─── EXERCISE INPUTS ───

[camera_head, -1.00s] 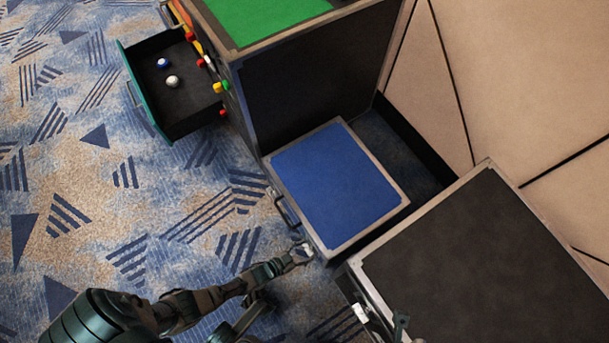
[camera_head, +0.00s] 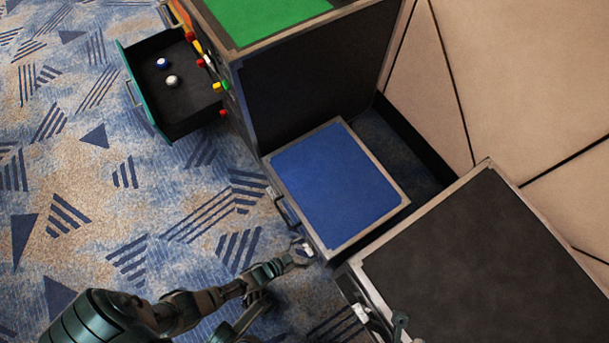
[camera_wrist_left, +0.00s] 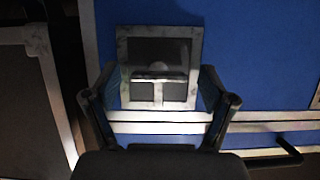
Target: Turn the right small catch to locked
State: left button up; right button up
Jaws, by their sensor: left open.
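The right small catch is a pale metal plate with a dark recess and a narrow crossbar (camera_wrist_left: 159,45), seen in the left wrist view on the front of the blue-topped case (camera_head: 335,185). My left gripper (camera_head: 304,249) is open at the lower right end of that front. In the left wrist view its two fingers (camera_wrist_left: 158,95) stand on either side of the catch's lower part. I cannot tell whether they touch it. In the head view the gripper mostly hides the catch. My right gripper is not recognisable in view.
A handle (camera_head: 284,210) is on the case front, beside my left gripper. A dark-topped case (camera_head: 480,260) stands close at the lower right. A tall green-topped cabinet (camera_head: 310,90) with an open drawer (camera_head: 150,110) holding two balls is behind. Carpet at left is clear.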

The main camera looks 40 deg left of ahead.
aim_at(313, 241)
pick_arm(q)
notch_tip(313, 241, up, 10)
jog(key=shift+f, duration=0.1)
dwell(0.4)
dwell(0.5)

───
─── EXERCISE INPUTS ───

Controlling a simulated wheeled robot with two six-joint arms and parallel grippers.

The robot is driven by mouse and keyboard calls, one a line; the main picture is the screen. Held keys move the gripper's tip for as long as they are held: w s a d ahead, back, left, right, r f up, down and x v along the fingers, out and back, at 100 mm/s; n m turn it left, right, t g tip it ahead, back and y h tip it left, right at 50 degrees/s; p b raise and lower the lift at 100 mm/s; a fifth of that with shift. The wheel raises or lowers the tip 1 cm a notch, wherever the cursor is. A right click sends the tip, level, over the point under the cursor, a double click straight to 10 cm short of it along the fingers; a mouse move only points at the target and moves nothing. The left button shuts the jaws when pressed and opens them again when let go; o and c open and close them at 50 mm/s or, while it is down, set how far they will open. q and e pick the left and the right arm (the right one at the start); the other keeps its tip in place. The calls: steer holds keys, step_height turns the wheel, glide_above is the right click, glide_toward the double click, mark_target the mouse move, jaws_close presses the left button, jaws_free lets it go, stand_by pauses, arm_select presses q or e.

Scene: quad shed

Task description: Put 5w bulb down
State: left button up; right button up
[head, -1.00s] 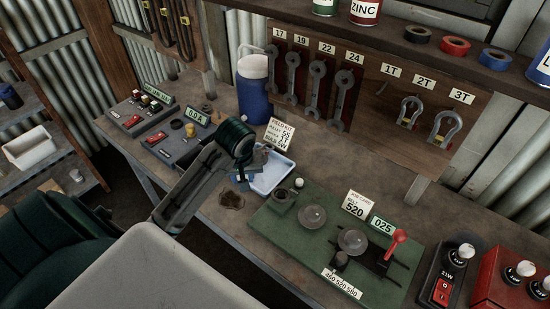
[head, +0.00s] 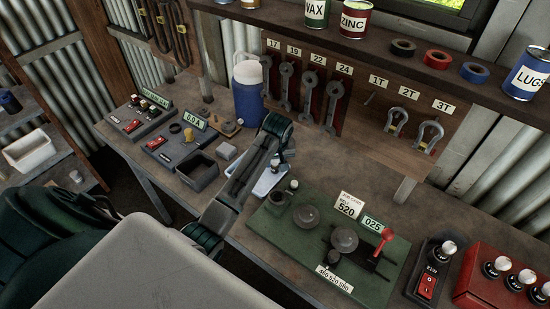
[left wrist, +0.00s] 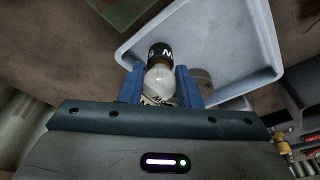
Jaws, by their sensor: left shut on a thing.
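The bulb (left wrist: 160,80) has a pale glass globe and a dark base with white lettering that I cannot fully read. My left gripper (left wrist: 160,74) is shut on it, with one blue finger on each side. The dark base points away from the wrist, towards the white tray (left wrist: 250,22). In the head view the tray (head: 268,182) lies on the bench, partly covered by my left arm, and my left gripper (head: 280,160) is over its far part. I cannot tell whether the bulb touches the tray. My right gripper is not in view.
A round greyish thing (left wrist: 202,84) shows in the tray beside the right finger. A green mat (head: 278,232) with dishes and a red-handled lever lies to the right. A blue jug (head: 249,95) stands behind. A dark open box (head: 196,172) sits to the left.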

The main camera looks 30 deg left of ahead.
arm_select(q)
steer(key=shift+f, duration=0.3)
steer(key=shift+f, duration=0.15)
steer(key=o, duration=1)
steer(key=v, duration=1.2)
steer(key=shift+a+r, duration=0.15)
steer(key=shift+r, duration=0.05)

───

◆ EXERCISE INSTRUCTIONS ◆
Look for "down" and pull out every line that has it.

◆ SOLUTION TO THIS TASK ◆
The robot is driven by mouse and keyboard calls, one a line; the main picture is the screen. Held keys move the gripper's tip for as long as they are held: w s a d ahead, back, left, right, r f up, down and x v along the fingers, out and back, at 100 mm/s; n m turn it left, right, t g tip it ahead, back and y h tip it left, right at 50 degrees/s; p b raise and lower the lift at 100 mm/s; a fifth of that with shift. The wheel raises or lowers the tip 1 cm a notch, wherever the cursor is. A right click sends the tip, level, over the point under the cursor, a double click straight to 10 cm short of it along the fingers; a mouse move only points at the target and moves nothing. The left button shuts the jaws when pressed and opens them again when let go; o and c open and close them at 50 mm/s or, while it is down, set how far they will open. q and e pick the left and the right arm (the right one at the start); the other keeps its tip in place. The calls: steer holds keys, step_height turns the wheel, glide_above is the right click, glide_toward the double click, mark_target the mouse move, jaws_close presses the left button, jaws_free lets it go, stand_by pauses, arm_select presses q or e.
Task description: Put 5w bulb down

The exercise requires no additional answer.